◆ Task prompt: Return the records exactly as they are.

--- START ---

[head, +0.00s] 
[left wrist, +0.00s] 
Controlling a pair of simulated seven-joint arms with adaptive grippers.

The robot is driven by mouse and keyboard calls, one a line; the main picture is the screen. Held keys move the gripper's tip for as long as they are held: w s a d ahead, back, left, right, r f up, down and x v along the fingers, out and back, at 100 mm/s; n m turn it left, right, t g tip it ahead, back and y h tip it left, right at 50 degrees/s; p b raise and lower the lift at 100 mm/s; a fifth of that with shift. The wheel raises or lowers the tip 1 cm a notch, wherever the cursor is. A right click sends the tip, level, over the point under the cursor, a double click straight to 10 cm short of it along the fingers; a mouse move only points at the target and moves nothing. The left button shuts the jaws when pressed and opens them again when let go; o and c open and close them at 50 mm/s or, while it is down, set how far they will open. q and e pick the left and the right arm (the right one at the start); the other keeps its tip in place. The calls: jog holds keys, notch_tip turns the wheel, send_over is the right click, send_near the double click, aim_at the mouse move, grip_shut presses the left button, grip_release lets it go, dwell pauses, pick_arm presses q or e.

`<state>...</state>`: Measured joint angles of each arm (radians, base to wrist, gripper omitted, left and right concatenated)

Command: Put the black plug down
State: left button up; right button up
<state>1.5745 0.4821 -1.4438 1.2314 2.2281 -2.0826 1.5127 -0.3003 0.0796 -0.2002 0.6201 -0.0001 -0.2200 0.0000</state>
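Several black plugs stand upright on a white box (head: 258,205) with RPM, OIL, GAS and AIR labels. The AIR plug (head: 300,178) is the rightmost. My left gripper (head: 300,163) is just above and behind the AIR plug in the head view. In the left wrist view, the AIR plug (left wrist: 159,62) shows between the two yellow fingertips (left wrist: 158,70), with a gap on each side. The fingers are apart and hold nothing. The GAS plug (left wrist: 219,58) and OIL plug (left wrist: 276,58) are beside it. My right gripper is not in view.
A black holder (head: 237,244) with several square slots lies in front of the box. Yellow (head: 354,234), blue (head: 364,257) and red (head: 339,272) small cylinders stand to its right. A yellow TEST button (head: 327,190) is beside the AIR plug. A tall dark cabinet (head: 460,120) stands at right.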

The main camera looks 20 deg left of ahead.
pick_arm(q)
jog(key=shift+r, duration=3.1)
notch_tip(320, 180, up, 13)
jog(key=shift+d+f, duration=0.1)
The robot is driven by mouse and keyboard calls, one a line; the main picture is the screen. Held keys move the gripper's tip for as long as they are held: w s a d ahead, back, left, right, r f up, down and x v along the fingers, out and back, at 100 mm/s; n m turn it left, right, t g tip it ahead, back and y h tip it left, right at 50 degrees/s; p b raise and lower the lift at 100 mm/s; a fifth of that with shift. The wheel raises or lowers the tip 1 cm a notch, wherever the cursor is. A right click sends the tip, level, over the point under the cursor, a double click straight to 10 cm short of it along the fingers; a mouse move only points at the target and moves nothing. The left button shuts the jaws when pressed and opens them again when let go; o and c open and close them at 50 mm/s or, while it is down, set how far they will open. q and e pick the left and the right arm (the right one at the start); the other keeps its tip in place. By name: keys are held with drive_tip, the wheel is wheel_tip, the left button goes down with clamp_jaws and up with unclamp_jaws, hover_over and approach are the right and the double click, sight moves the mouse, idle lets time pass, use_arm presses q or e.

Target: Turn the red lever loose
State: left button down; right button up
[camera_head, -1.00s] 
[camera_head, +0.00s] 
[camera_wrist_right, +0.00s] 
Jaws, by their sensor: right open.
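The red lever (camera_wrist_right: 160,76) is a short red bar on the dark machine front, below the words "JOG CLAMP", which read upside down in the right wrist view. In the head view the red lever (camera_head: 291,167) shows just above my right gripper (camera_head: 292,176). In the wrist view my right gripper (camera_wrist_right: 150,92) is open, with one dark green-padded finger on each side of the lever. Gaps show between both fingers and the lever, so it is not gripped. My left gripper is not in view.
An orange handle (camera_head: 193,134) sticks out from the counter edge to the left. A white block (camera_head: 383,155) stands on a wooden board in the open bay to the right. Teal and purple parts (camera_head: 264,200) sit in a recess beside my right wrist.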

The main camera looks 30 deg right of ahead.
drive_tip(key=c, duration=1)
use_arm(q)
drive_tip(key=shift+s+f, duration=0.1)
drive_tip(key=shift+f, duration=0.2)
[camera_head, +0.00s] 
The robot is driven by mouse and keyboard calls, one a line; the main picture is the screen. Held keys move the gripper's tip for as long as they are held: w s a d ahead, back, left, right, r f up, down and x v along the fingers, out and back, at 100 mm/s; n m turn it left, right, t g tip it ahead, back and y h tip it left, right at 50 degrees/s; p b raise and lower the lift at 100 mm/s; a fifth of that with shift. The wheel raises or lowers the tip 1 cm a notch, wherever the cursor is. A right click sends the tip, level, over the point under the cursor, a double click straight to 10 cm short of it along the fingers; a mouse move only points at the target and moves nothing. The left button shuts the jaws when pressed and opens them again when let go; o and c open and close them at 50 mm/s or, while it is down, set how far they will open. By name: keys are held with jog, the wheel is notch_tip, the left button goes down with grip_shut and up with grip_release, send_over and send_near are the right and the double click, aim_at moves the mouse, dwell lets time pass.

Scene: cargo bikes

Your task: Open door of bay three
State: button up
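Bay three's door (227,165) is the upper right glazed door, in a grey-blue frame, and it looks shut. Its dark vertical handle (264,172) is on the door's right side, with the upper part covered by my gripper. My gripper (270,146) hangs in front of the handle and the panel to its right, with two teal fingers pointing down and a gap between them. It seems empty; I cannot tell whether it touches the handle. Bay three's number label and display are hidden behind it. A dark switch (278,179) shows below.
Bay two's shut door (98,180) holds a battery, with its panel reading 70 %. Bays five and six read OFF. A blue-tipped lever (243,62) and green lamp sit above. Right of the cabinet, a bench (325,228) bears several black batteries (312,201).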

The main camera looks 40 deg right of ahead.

--- END ---

◆ Output of the task:
[head, +0.00s] 
[left wrist, +0.00s] 
Controlling a pair of simulated seven-joint arms with adaptive grippers.

The robot is driven by mouse and keyboard calls, one a line; the main picture is the screen. Held keys move the gripper's tip for as long as they are held: w s a d ahead, back, left, right, r f up, down and x v along the fingers, out and back, at 100 mm/s; n m turn it left, right, t g tip it ahead, back and y h tip it left, right at 50 degrees/s; p b raise and lower the lift at 100 mm/s; a fifth of that with shift. The wheel raises or lowers the tip 1 cm a notch, wherever the cursor is. A right click sends the tip, level, over the point under the cursor, a double click straight to 10 cm short of it along the fingers; a mouse move only points at the target and moves nothing. The left button shuts the jaws when pressed and opens them again when let go; o and c open and close them at 50 mm/s or, while it is down, set how far they will open. q and e pick the left and the right arm (the right one at the start); the other keeps its tip in place. The calls: jog holds keys, notch_tip turns the wheel, send_over is the right click, send_near the double click, aim_at the mouse move, grip_shut presses the left button, grip_release lets it go, dwell pauses, pick_arm presses q or e.

`<state>...</state>`: Measured joint angles of each arm (radians, base to wrist, gripper omitted, left and right concatenated)

Command: Put the black plug down
State: left button up; right button up
<state>1.5745 0.4821 -1.4438 1.2314 2.2281 -2.0826 1.5127 -0.3003 0.0796 -0.2002 0.6201 -0.0001 -0.2200 0.0000</state>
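Several black plugs stand upright on a white box (head: 258,205) with RPM, OIL, GAS and AIR labels. The AIR plug (head: 300,178) is the rightmost. My left gripper (head: 300,163) is just above and behind the AIR plug in the head view. In the left wrist view, the AIR plug (left wrist: 159,62) shows between the two yellow fingertips (left wrist: 158,70), with a gap on each side. The fingers are apart and hold nothing. The GAS plug (left wrist: 219,58) and OIL plug (left wrist: 276,58) are beside it. My right gripper is not in view.
A black holder (head: 237,244) with several square slots lies in front of the box. Yellow (head: 354,234), blue (head: 364,257) and red (head: 339,272) small cylinders stand to its right. A yellow TEST button (head: 327,190) is beside the AIR plug. A tall dark cabinet (head: 460,120) stands at right.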

The main camera looks 20 deg left of ahead.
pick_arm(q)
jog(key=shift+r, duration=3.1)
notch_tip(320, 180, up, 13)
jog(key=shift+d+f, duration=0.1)
The robot is driven by mouse and keyboard calls, one a line; the main picture is the screen. Held keys move the gripper's tip for as long as they are held: w s a d ahead, back, left, right, r f up, down and x v along the fingers, out and back, at 100 mm/s; n m turn it left, right, t g tip it ahead, back and y h tip it left, right at 50 degrees/s; p b raise and lower the lift at 100 mm/s; a fifth of that with shift. The wheel raises or lowers the tip 1 cm a notch, wherever the cursor is. A right click sends the tip, level, over the point under the cursor, a double click straight to 10 cm short of it along the fingers; a mouse move only points at the target and moves nothing. The left button shuts the jaws when pressed and opens them again when let go; o and c open and close them at 50 mm/s or, while it is down, set how far they will open. q and e pick the left and the right arm (the right one at the start); the other keeps its tip in place. By name: keys are held with drive_tip, the wheel is wheel_tip, the left button goes down with clamp_jaws and up with unclamp_jaws, hover_over and approach are the right and the double click, sight moves the mouse, idle lets time pass, use_arm presses q or e.

Target: Turn the red lever loose
State: left button down; right button up
[camera_head, -1.00s] 
[camera_head, +0.00s] 
[camera_wrist_right, +0.00s] 
Jaws, by their sensor: right open.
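The red lever (camera_wrist_right: 160,76) is a short red bar on the dark machine front, below the words "JOG CLAMP", which read upside down in the right wrist view. In the head view the red lever (camera_head: 291,167) shows just above my right gripper (camera_head: 292,176). In the wrist view my right gripper (camera_wrist_right: 150,92) is open, with one dark green-padded finger on each side of the lever. Gaps show between both fingers and the lever, so it is not gripped. My left gripper is not in view.
An orange handle (camera_head: 193,134) sticks out from the counter edge to the left. A white block (camera_head: 383,155) stands on a wooden board in the open bay to the right. Teal and purple parts (camera_head: 264,200) sit in a recess beside my right wrist.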

The main camera looks 30 deg right of ahead.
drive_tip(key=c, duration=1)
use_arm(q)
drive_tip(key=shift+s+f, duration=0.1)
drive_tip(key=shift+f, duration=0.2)
[camera_head, +0.00s] 
The robot is driven by mouse and keyboard calls, one a line; the main picture is the screen. Held keys move the gripper's tip for as long as they are held: w s a d ahead, back, left, right, r f up, down and x v along the fingers, out and back, at 100 mm/s; n m turn it left, right, t g tip it ahead, back and y h tip it left, right at 50 degrees/s; p b raise and lower the lift at 100 mm/s; a fifth of that with shift. The wheel raises or lowers the tip 1 cm a notch, wherever the cursor is. A right click sends the tip, level, over the point under the cursor, a double click straight to 10 cm short of it along the fingers; a mouse move only points at the target and moves nothing. The left button shuts the jaws when pressed and opens them again when let go; o and c open and close them at 50 mm/s or, while it is down, set how far they will open. By name: keys are held with jog, the wheel is notch_tip, the left button goes down with grip_shut and up with grip_release, send_over and send_near are the right and the double click, aim_at moves the mouse, dwell lets time pass.

Scene: cargo bikes

Your task: Open door of bay three
State: button up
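Bay three's door (227,165) is the upper right glazed door, in a grey-blue frame, and it looks shut. Its dark vertical handle (264,172) is on the door's right side, with the upper part covered by my gripper. My gripper (270,146) hangs in front of the handle and the panel to its right, with two teal fingers pointing down and a gap between them. It seems empty; I cannot tell whether it touches the handle. Bay three's number label and display are hidden behind it. A dark switch (278,179) shows below.
Bay two's shut door (98,180) holds a battery, with its panel reading 70 %. Bays five and six read OFF. A blue-tipped lever (243,62) and green lamp sit above. Right of the cabinet, a bench (325,228) bears several black batteries (312,201).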

The main camera looks 40 deg right of ahead.

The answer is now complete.